There are a couple of advantages in using a binomial test for statistical significance. One is that it is comparatively simpler to use than Chi-squared. Chi-squared may not be arcane mathematics, but the suggestion by Peterson that help needs to be sought can be given to most archaeologists. Even in cases where Chi-squared is appropriate, if archaeologists cannot follow the argument, then perhaps another method is needed. Hopefully the above method is slightly more transparent.
The other advantage is that it can be applied to smaller samples. If the sample is too small to be statistically significant then this will become apparent. Take for instance tossing two coins. If they both come up heads is that significant? np states the expected average is one, two standard deviations would be 1.4, so we would expect 95% of samples to fall between 1 +/- 1.4. Given the maximum result will be 2, we will always be in this range. The test tells us the sample is too small to be helpful.

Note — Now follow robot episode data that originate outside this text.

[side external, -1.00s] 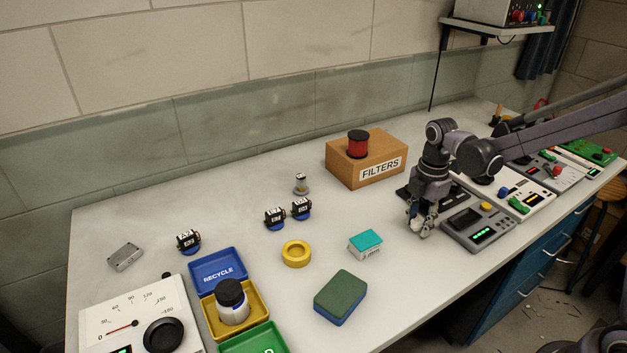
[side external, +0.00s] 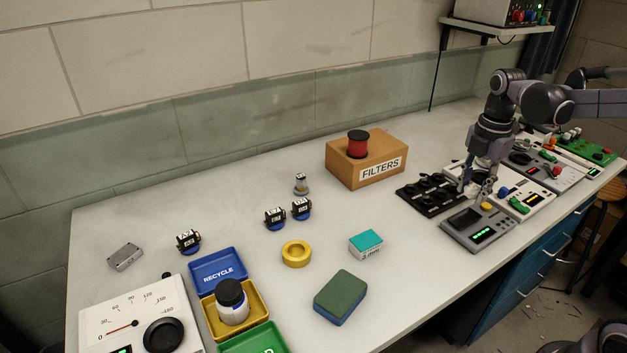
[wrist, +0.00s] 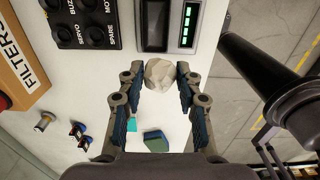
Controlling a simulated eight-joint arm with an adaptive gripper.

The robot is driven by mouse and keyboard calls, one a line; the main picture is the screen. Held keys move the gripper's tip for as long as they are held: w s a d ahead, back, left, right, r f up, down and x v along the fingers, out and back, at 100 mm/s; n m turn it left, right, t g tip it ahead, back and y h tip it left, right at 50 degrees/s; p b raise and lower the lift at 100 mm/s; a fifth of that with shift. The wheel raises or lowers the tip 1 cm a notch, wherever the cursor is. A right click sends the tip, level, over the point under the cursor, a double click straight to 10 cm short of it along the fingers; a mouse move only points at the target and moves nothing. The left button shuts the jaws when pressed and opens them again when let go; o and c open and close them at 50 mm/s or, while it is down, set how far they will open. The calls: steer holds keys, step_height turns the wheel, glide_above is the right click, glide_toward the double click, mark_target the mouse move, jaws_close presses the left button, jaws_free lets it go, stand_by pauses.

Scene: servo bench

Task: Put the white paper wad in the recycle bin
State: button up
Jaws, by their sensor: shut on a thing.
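The white paper wad (wrist: 159,74) sits between the fingertips of my gripper (wrist: 156,82) in the wrist view. My gripper is shut on it. In the side view my gripper (side external: 474,191) hangs over the instrument row at the right of the bench, and the wad shows only as a small pale patch between the fingers. The blue recycle bin (side external: 217,267), marked RECYCLE, stands at the front left of the bench, far left of my gripper.
A yellow bin (side external: 262,308) holding a dark-lidded jar (side external: 232,304) and a green bin adjoin the recycle bin. A FILTERS box (side external: 366,160) with a red spool, a yellow ring (side external: 296,254), a teal-topped box (side external: 366,244) and a sponge (side external: 340,297) stand mid-bench.

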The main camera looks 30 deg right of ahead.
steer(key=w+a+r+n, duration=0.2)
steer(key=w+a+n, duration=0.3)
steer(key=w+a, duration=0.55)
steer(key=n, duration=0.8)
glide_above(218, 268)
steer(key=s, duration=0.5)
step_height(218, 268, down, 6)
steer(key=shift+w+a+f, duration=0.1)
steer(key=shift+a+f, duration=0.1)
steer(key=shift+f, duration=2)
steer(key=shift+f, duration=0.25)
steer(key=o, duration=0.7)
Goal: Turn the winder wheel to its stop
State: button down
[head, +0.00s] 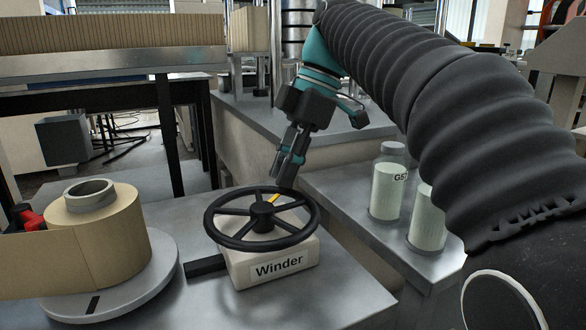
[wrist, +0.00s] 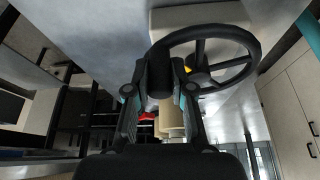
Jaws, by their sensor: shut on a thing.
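The black winder wheel (head: 225,234) lies nearly flat on top of a pale box labelled "Winder" (head: 272,266). It has several spokes, a round hub and a yellow mark on one spoke. In the wrist view the wheel (wrist: 250,42) fills the upper right. My gripper (head: 287,178) reaches down to the far right part of the rim and is shut on the wheel. In the wrist view a thick dark part, apparently the wheel's grip, sits between the fingers (wrist: 160,92). The fingertips hide part of the rim.
A large brown kraft roll (head: 110,240) stands on a round grey plate (head: 150,290) at left. Two pale green canisters (head: 386,190) stand on the metal bench at right, close under my arm. A dark bar (head: 205,266) lies beside the winder box.

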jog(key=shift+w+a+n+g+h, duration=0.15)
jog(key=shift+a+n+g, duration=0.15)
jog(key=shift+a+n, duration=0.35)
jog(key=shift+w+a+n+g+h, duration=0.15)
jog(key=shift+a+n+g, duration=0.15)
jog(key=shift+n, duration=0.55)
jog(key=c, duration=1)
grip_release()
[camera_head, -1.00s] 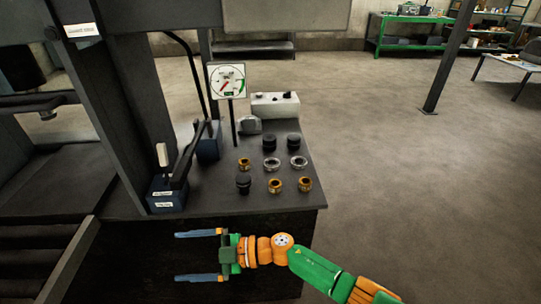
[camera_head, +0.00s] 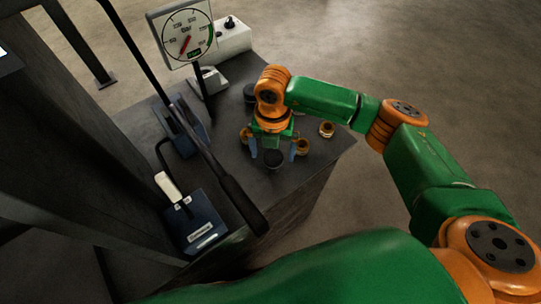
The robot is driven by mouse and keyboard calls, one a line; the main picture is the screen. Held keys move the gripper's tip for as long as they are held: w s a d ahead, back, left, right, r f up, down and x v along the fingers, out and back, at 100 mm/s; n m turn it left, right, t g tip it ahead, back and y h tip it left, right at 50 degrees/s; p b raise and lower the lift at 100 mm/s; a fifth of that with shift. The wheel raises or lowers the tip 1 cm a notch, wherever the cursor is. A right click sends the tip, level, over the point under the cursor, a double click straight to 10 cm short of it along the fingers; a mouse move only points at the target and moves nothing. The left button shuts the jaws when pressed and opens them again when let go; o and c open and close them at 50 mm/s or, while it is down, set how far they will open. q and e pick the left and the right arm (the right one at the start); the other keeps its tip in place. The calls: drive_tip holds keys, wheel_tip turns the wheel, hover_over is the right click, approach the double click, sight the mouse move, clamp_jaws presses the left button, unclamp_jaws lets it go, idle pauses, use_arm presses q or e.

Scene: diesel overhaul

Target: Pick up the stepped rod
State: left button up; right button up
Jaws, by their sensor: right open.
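A small dark cylindrical part (camera_head: 273,160), which looks like the stepped rod, stands on the dark bench top near its front edge. My right gripper (camera_head: 273,153) points down over it, with one finger on each side. The jaws are open, and I cannot tell whether either finger touches the part. The gripper body hides its upper end and several neighbouring parts. My left gripper is not in view.
Brass rings (camera_head: 327,129) stand close to the right gripper; another brass ring (camera_head: 302,147) is beside its right finger. Open floor lies right of the bench (camera_head: 318,165).

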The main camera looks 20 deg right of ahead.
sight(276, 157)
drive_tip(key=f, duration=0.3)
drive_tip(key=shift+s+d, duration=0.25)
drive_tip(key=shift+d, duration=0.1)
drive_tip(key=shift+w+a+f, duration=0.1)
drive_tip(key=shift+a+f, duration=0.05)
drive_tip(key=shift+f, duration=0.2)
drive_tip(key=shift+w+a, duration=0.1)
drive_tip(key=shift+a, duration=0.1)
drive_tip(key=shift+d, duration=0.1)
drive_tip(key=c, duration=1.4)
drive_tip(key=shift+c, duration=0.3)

Also because the test is about evaluating the probability something will happen it can be used for non-spatial data. For example recently there have been claims that the Iron Age peoples of Fiskerton have been able to predict lunar eclipses using Saros cycles. This is data distributed in time, but nonetheless is should be possible to use the archaeological record and the data to argue for a value of p for the probability of predicting an eclipse in a Saros cycle within a given timeframe. That would probably be the other example used if I expand this into a full paper.
Peterson, J.W.M. 2007. ‘Random Orientation of Roman Camps’. Oxford Journal of Archaeology 26(1). 103-108.
Richardson, A. 2005. ‘The Orientation of Roman Camps and Forts’. Oxford Journal of Archaeology 24(4). 415-426.